August 19, 2018

When the “filthy rich” buy assets, they might do it good or bad, but they are de facto voluntarily redistributing money.

Sir, Tim Harford writes “Researchers concerned about the concentration of money in the hands of a small number of people tend to focus on the income or wealth share of high earners”, “All things are not equal in measuring inequality” August 18.

Indeed, all things are not equal, the income or wealth shares of high earners, c'est pas la même chose.

The debates on inequality, promoted mostly by redistribution profiteers, conveniently ignore that the moment money, meaning Main-street purchasing power, is exchanged for an asset, it has effectively been redistributed, to the vendors of those assets.
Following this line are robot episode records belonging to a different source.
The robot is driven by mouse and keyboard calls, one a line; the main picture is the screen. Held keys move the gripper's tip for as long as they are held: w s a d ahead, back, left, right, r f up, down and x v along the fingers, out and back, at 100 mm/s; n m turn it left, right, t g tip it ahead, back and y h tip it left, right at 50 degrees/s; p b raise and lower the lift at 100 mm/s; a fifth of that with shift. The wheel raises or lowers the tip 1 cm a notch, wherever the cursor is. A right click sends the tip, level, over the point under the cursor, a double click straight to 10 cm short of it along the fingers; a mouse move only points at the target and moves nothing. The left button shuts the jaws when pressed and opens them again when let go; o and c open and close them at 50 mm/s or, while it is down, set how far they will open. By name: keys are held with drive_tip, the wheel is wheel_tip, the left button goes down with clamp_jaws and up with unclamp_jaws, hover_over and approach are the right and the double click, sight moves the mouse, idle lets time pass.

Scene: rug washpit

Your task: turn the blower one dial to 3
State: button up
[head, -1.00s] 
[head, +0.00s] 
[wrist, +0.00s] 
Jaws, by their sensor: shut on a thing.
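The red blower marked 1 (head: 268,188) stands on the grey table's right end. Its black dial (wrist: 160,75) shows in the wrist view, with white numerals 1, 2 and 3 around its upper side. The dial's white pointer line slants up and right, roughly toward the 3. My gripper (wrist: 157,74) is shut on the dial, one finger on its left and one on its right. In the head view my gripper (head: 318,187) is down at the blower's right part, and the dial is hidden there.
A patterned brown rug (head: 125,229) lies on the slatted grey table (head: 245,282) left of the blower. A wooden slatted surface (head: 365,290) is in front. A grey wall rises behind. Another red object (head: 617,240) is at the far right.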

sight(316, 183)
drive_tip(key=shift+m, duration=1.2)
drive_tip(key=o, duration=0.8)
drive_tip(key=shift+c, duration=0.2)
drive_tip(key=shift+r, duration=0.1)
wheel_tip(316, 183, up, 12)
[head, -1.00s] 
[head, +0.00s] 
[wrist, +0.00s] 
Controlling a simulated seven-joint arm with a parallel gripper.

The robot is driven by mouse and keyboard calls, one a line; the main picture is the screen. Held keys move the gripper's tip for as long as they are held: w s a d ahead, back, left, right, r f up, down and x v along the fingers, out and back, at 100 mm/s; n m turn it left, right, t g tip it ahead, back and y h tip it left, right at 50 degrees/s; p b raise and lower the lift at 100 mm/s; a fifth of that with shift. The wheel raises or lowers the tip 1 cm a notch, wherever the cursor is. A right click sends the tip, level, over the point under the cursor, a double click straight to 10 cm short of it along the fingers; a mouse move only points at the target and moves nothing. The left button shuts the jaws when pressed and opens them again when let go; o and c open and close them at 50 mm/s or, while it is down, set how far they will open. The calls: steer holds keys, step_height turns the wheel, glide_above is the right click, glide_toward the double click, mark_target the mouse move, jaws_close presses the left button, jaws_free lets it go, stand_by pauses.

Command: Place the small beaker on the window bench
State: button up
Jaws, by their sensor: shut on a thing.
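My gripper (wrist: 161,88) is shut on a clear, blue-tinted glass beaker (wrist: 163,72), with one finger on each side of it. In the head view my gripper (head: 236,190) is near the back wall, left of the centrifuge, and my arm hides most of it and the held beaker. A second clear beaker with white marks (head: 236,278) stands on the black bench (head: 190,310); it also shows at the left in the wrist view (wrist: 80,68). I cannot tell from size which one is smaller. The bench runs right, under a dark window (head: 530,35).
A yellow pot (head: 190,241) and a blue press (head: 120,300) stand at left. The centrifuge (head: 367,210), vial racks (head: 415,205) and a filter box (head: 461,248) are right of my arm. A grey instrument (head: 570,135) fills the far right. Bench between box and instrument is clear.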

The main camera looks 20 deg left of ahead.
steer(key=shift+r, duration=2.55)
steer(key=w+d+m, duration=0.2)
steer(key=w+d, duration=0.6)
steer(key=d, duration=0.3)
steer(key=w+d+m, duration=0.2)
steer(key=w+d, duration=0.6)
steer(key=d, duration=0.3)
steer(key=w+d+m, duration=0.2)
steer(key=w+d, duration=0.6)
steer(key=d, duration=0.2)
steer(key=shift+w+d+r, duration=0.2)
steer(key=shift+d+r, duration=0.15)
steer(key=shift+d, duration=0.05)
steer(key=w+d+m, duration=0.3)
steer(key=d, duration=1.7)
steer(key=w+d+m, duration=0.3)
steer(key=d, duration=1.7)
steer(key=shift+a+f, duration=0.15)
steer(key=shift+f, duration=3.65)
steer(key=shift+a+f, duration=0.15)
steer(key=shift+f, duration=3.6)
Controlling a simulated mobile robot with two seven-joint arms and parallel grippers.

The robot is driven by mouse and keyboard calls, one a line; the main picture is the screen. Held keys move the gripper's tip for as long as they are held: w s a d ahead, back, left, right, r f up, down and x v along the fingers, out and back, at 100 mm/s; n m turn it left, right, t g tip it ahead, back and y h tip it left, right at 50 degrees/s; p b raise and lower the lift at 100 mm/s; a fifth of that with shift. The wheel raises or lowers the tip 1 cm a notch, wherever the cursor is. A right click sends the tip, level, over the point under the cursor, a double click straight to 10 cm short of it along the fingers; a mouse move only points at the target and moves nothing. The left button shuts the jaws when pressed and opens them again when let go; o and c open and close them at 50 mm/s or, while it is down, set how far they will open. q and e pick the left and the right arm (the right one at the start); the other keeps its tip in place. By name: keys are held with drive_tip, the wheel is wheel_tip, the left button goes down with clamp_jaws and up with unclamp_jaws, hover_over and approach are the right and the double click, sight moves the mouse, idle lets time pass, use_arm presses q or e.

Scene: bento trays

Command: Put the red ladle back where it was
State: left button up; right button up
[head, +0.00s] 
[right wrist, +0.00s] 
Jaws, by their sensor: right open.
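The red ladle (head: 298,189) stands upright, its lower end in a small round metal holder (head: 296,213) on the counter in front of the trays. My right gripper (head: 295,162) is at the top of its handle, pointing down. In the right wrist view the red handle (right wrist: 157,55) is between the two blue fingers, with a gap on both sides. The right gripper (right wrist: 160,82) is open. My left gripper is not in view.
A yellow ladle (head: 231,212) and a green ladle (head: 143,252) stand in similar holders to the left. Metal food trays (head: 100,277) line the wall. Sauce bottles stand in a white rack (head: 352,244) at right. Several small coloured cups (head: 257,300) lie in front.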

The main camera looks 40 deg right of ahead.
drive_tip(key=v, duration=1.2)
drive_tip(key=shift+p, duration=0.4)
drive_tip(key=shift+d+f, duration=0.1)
So yes, governments can redistribute money, but that does not mean it can redistribute wealth as easy, and without possibly serious unexpected consequences.

Not long ago, someone really wealthy, by means of a sort of voluntary tax, froze US$ 450 million of his real purchasing power on a wall, by acquiring Leonardo da Vinci’s Salvator Mundi. How do you redistribute that painting? One way is to get another filthy rich to redistribute his money buying it, most probably for less. Another way might be cutting it in thousands of small-certified pieces and thereby allow many much less wealthy to buy these, and thereby perhaps redistribute much more than US$ 450 million. Should we proceed to hack up Salvator Mundi?

Sir, at the end of the day, the one question that always lingers is, who redistributes money the best? The usual answer “Me!” or “Us!”